Simple really, VoIP (or Voice over Internet Protocol) allows you to combine voice, data and video into one easy to manage package. By using the Internet to send and receive voice information, small businesses are discovering that VoIP is a cost effective way to increase functionality with their phone system. In fact most mid-sized businesses can expect to see up to a 40% savings on their phone bill by switching to a VoIP system*.
Past and Present:
VoIP is not new, in fact it has been around since the 1970's, but limiting broadband connections kept it in the background until recently. In order for VoIP to function correctly, 64 to 100 kbps is needed per phone line—certainly not available by the dial up connections of the 1980's. But today with our high speed broadband connections, VoIP is finding new life as a strong business tool that can unify business connections with their customers. Features such as video conferencing and advanced call menus become seamlessly integrated solutions that are fully scalable as your company grows.
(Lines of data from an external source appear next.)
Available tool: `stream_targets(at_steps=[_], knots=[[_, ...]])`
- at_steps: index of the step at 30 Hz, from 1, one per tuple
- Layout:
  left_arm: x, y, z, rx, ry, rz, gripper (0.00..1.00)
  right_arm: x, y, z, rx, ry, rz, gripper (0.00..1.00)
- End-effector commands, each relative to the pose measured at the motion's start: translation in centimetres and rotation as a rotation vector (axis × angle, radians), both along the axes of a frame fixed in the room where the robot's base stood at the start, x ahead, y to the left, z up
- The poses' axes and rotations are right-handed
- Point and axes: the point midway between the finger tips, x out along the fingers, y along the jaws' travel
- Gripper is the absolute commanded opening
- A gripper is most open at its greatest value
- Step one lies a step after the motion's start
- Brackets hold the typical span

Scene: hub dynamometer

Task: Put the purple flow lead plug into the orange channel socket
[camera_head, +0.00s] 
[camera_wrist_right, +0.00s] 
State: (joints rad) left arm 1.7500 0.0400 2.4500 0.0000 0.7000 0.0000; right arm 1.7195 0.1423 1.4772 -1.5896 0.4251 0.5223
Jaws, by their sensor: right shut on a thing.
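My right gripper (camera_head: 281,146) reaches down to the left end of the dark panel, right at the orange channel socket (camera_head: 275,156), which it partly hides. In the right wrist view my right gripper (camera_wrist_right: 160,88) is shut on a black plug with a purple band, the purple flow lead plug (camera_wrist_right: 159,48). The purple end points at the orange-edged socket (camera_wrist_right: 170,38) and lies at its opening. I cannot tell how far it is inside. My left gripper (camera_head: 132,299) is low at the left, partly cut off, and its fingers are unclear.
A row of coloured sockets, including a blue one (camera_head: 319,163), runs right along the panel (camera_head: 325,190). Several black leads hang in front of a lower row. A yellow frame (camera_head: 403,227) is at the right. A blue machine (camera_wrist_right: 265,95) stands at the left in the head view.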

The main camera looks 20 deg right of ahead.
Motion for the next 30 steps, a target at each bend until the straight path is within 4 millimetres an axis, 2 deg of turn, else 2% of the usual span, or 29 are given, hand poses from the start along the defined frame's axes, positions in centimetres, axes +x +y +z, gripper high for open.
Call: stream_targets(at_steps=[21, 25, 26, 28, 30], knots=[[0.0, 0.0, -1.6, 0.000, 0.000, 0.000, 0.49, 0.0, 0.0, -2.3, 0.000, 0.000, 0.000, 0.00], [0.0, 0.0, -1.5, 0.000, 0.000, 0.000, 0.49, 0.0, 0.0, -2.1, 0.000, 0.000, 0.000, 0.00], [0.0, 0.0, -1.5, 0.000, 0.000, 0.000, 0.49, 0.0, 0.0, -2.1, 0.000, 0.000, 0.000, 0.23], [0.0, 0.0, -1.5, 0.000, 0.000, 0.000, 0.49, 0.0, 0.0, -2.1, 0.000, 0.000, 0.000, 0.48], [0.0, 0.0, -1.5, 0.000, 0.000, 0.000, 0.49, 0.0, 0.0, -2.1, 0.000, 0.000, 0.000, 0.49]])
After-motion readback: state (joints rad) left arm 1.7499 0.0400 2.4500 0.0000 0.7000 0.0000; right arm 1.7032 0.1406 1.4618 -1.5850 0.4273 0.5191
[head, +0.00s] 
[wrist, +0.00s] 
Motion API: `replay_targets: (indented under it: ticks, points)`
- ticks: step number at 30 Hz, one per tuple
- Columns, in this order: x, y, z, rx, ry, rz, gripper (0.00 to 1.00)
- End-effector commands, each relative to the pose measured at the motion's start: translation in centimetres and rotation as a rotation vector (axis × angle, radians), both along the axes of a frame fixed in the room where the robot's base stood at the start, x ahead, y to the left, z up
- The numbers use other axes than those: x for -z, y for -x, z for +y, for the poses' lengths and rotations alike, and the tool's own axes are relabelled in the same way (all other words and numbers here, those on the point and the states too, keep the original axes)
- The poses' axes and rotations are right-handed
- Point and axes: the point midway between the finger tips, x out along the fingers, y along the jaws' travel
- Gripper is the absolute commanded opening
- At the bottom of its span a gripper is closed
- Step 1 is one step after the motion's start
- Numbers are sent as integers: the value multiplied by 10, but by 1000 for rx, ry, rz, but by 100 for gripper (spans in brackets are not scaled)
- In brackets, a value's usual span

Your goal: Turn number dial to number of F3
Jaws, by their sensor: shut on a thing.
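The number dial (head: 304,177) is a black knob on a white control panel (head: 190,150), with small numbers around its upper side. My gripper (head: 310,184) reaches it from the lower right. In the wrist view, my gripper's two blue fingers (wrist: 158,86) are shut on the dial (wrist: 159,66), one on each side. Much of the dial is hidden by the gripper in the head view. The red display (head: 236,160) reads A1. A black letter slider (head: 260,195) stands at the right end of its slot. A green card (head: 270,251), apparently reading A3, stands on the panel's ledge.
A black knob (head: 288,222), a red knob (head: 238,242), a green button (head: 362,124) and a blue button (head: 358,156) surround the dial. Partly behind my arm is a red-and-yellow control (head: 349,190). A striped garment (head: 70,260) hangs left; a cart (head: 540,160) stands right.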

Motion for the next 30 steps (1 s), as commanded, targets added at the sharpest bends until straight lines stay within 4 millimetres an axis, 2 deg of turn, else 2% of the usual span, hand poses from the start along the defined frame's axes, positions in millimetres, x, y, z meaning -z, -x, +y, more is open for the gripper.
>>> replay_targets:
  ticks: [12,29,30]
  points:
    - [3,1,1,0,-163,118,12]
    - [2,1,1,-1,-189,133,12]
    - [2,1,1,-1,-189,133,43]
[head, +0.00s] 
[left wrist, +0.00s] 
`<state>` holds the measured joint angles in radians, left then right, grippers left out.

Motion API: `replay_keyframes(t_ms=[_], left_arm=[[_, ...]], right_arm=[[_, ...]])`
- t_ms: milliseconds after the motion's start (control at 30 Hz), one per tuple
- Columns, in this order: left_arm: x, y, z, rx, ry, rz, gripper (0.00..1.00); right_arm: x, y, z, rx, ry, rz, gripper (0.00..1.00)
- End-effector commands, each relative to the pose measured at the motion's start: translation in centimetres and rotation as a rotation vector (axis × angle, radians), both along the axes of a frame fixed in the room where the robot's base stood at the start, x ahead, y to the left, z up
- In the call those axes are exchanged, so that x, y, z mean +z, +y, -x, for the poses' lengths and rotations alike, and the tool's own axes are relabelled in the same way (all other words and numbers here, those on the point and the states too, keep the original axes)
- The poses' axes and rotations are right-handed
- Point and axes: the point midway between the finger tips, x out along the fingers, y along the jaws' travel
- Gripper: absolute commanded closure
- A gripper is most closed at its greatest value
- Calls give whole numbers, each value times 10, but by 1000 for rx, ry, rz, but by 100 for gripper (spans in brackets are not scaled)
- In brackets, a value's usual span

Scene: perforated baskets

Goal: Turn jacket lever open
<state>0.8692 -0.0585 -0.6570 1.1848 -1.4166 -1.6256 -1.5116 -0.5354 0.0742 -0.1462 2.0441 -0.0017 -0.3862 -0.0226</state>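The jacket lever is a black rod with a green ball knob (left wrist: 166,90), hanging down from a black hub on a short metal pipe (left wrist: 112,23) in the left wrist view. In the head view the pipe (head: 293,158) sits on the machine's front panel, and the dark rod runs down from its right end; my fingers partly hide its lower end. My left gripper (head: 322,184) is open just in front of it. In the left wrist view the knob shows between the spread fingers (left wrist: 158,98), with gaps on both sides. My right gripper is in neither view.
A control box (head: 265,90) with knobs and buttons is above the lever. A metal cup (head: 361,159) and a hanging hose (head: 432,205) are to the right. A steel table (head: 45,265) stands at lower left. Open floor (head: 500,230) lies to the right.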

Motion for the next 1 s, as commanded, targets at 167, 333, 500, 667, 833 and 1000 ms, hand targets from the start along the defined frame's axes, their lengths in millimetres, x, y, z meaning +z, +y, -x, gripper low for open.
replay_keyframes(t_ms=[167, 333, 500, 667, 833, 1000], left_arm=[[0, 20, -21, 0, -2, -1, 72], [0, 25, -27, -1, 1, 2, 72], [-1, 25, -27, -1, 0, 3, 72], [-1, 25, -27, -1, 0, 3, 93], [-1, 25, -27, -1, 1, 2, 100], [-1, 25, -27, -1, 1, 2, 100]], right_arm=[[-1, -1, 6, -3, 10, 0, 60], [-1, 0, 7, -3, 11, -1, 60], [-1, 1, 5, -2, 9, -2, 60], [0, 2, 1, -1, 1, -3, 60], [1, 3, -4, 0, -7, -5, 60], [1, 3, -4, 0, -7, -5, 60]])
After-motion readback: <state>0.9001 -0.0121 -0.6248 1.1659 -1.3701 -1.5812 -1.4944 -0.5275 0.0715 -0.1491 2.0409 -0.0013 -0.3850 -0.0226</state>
In fact take a look at some of the call features that are already part of most VoIP installations:
Automated Attendant, Blacklists, Blind Transfer, Call Detail Records, Call Forward on Busy, Call forward on No Answer, Call Forward Variable, Call Monitoring, Call Parking, Call Queuing, Call Recording, Call Routing (DID & ANI), Call Snooping, Call Transfer, Call Waiting, Caller ID, Caller ID Blocking, Caller ID on Call Waiting, Calling Cards, Conference Bridging, Dial by Name, Direct Inward System Access, Do Not Disturb, Interactive Directory Listing, Interactive Voice Response (IVR), Local and Remote Call Agents' Music On Hold, and much more.
VoIP for You:
One of the core concerns with VoIP centers around the loss of Internet connection—lose the Internet, lose your phone system. This is an excellent point and one not to be overlooked. However, with analog to digital cards from companies such as Sangoma (www.sangoma.com), installers can build in redundancy by integrating analog phone lines as a backup solution. These analog lines act as a failsafe should Internet connections go down—and can also be used for direct fax lines.